『舟を編む』———人生という大海原を越える

南京師範大学

 

ふと、本棚の上に置いてある辞書を見やった。このような辞書を一冊作るにはどのくらいの苦労が必要になるのだろうか、今まで考えたことはなかった。辞書の編纂に関しても、深く考えたことは一度もなかった。 辞書作りの大変さに気づいたきっかけは『舟を編む』という三浦しをんの小説を読んだことである。この小説は、辞書の編纂という仕事に携わる人々の努力や悩みを描いており、デリカシーに富んだ物語である。劇的なシーンは滅多に見られなかったが、読み終わってから、醍醐味を十分に味わえたような気がした。 言葉の意味は、時とともに変わっていくものだ。例えば「やばい」という言葉は、昔は危ないという意味で使われていたが、今ではすばらしいや最高などの意味も付けられるようになってきた。今日の若者の間では、後者の意としてよく使われている。 

また「恋」という言葉を辞書で調べてみると、「特定の異性に強く惹かれ、会いたい、一緒になりたいと思う気持ち」という意味で記載されている。しかし、同性を恋い慕う人たちは以上のような項目を読んだらどう思うのだろう。自分の相手を思う気持ちは、恋ではなかったら、いったい何と呼ぶのだろうか。同性を好きになった自分はおかしく思うようになるのだろう。そのため、主人公馬締は上の項目に書いてある「異性」を「他者」に書き変えたのだ。見落としがちなことによく気づいたことから、編纂者としての真面目さや慎重さが読み取られたのだ。 

辞書の編纂者たちは、常に言葉の変化に向かい、限られた字数で、納得できる答えを探そうとしている。好きであるだけで、つまらなくて辛い仕事に熱中している馬締のように人に本当に感心した。そして、そんな価値のある仕事に巡り合えることも羨ましく思っている。 

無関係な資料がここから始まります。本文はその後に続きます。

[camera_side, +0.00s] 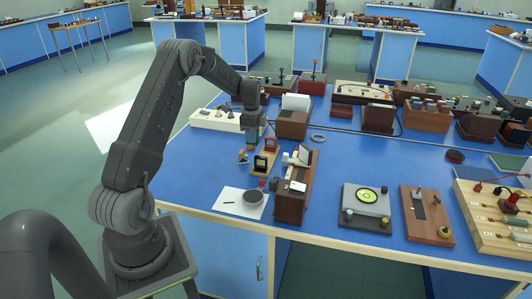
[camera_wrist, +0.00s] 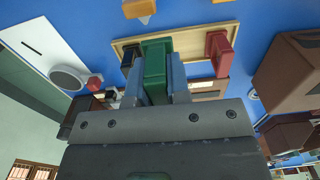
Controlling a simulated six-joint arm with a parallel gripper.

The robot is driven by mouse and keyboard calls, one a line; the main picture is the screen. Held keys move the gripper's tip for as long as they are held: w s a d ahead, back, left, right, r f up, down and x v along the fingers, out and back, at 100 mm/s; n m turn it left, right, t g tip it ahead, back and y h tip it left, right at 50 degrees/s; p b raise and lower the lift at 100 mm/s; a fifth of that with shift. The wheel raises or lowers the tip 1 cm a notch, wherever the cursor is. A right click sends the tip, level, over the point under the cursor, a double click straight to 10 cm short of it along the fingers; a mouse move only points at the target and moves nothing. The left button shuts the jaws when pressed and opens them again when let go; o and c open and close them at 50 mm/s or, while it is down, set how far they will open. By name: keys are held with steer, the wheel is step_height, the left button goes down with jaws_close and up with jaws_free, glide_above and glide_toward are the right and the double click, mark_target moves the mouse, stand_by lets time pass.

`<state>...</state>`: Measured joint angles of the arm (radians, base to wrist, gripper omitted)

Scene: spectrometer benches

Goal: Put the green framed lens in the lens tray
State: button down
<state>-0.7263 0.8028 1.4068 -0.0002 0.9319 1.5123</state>
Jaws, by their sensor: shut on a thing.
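My gripper (camera_wrist: 158,88) is shut on the green framed lens (camera_wrist: 156,58), which stands between its two blue-grey fingers in the wrist view. The lens tray (camera_wrist: 190,35) is a shallow wooden tray behind it in that view. A black framed lens (camera_wrist: 130,56) and a red framed lens (camera_wrist: 218,48) are at the tray's two ends, with the green one between them in the picture. In the side view my gripper (camera_side: 251,140) is near the tray (camera_side: 264,156); the green lens is not clear there. I cannot tell whether it touches the tray.
A long brown instrument box (camera_side: 291,203) stands right of the tray. A small orange-topped piece (camera_side: 243,156) is left of the tray. A brown box (camera_side: 291,124) stands behind.

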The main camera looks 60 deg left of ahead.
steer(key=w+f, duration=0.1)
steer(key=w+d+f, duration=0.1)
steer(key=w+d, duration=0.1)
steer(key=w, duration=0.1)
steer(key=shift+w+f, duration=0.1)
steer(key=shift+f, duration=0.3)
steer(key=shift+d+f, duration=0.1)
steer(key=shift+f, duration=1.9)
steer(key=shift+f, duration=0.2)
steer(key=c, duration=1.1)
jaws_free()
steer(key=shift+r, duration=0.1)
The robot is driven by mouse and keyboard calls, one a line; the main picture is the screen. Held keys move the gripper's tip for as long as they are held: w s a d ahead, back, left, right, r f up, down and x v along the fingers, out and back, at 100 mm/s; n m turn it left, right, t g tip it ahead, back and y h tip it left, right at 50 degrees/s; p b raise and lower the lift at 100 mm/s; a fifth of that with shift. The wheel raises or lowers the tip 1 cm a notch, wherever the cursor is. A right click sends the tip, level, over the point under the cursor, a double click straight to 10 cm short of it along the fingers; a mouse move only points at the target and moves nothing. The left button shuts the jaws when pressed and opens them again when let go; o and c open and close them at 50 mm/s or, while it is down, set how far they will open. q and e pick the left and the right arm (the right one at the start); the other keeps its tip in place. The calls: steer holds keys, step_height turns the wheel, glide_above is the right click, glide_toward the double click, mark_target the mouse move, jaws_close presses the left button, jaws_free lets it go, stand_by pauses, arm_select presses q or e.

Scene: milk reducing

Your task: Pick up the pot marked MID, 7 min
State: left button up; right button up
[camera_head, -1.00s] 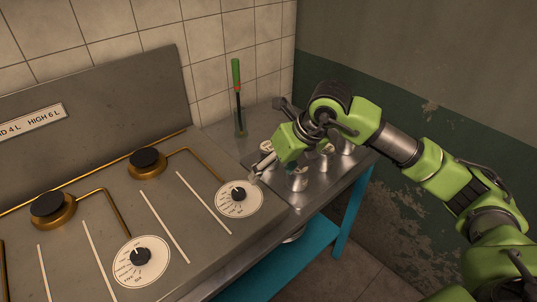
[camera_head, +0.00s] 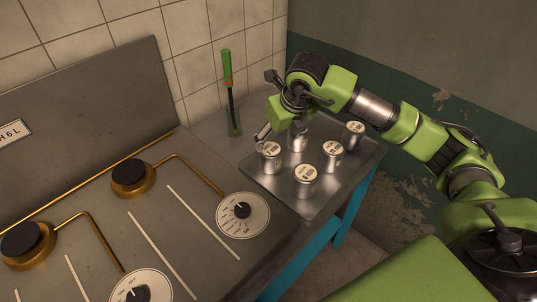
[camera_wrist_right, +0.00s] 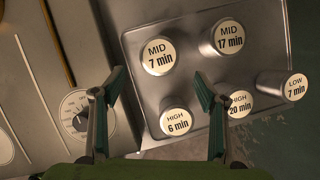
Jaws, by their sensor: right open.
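The pot marked MID, 7 min (camera_wrist_right: 158,56) is a metal cylinder with a round cream label. In the head view the same pot (camera_head: 270,155) stands at the tray's left, nearest the stove. My right gripper (camera_head: 280,130) is open and empty above the tray's wall side. In the wrist view the right gripper's fingers (camera_wrist_right: 157,85) are spread, with this pot's lid between and just beyond their tips. I cannot tell the height gap. My left gripper is not in view.
The metal tray (camera_head: 318,205) also holds pots marked MID 17 min (camera_wrist_right: 228,38), HIGH 6 min (camera_wrist_right: 177,120), HIGH 20 min (camera_wrist_right: 238,104) and LOW 7 min (camera_wrist_right: 297,88). A green-handled tool (camera_head: 228,85) stands behind. The stove (camera_head: 185,225) is left.

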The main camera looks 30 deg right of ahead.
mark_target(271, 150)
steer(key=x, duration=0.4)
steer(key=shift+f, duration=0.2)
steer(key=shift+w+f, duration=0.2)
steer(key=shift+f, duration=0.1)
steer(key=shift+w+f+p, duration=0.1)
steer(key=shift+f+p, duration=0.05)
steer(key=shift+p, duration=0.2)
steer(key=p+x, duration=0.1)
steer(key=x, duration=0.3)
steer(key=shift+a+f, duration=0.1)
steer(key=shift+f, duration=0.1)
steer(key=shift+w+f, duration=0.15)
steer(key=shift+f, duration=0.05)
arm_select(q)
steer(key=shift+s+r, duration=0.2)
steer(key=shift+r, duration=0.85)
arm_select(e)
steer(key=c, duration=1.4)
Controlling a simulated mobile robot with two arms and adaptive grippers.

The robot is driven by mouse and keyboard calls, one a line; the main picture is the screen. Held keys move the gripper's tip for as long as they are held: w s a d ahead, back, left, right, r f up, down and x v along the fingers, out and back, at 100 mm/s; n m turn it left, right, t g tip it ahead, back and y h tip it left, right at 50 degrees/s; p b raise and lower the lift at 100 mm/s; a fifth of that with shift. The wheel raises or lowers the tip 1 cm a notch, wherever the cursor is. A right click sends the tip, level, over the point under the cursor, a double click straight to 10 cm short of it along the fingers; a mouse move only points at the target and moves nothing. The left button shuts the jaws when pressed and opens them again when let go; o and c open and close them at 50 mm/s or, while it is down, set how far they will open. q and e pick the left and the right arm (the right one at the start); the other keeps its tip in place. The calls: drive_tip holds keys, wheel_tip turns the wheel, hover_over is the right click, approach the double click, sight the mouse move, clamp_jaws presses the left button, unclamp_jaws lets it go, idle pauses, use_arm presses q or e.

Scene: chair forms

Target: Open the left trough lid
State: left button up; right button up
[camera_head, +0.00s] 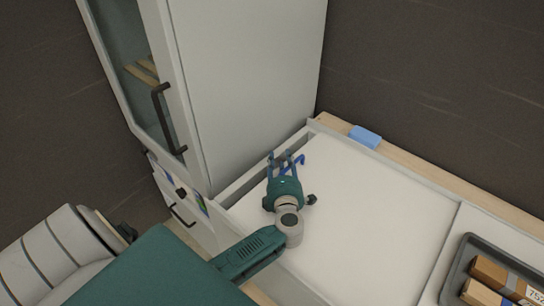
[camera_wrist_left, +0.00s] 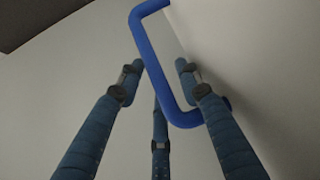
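The left trough lid (camera_head: 365,215) is a broad white panel lying flat beside the tall white cabinet. A blue bar handle (camera_head: 300,161) sits near its far left corner. My left gripper (camera_head: 286,157) is over that corner at the handle. In the left wrist view the blue handle (camera_wrist_left: 148,55) runs between the spread fingers of my left gripper (camera_wrist_left: 158,78). The fingers are open; I cannot tell whether any of them touches the bar. My right gripper is not in view.
The tall white cabinet (camera_head: 245,85) with a black-handled glass door stands close to the left. A grey tray (camera_head: 455,270) holding wooden blocks is at the lower right. A blue block (camera_head: 365,137) lies on the wooden back ledge (camera_head: 425,171). The lid's middle is clear.

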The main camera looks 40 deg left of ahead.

主人公の姿を思い浮かべながら、今までの自分は、馬締のように真剣になにかに向き合ったことがあったのだろうかと考えてみた。私は飽きっぽい性格だが、日本語を勉強する時しか、真剣に向き合うことはなく、日本語の世界に溶け込んで、楽しんでいるのである。 一つの言葉には意味が一つだけではないように、正しい答えも唯一ではないとは言えるだろう。辞書の編纂を完成したことは終わりではなく、そこからまた次の考えに専念すべきだと思っている。考え続けるからこそ、価値のある人生になれるだろう。 それゆえ、私もこれから、考えをやめずに日本語に取り組んでいこうと思っている。母語で伝えきれない自分の思いを日本語という形で伝え、人生に趣を添えていきたい。その上、自分なりの考えに基づいた「舟」に乗って、人生という大海原を越えていきたいものだ。